Job: Return each line containing the string "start".

╭──

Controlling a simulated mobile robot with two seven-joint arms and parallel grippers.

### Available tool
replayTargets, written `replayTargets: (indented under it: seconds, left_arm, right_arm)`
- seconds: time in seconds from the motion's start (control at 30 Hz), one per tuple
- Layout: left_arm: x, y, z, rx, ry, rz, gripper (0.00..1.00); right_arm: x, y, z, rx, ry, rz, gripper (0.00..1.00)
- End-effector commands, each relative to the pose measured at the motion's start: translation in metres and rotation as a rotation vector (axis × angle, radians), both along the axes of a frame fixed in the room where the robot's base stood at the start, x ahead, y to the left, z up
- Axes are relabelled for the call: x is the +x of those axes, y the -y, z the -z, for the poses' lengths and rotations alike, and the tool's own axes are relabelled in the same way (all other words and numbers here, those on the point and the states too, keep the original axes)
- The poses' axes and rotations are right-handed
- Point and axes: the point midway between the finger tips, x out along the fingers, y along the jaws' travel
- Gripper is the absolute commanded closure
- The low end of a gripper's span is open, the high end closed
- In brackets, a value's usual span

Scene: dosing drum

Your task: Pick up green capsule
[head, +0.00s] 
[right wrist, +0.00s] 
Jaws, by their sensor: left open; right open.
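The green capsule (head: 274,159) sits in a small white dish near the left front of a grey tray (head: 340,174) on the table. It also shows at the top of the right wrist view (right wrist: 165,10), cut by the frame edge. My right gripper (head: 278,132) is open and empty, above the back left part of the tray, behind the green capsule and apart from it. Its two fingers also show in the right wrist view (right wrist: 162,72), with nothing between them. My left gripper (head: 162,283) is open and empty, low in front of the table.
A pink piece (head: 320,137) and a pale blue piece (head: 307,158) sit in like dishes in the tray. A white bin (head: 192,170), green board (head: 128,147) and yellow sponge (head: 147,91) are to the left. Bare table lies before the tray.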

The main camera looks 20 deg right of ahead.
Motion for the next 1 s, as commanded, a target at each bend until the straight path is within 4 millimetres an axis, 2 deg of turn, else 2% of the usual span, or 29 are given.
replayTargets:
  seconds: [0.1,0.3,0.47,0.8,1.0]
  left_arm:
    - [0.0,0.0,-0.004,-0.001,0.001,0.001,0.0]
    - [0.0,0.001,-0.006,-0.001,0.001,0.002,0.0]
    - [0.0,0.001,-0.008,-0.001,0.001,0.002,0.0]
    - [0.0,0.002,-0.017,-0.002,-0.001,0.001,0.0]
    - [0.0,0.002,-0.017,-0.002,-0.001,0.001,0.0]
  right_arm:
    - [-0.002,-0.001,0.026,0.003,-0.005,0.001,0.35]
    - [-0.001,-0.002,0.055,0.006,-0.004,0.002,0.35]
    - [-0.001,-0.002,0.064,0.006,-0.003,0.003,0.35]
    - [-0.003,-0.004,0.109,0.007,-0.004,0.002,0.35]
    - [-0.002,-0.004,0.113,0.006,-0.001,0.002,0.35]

╰──

Written solution:
- seconds: time in seconds from the motion's start (control at 30 Hz), one per tuple
- End-effector commands, each relative to the pose measured at the motion's start: translation in metres and rotation as a rotation vector (axis × angle, radians), both along the axes of a frame fixed in the room where the robot's base stood at the start, x ahead, y to the left, z up

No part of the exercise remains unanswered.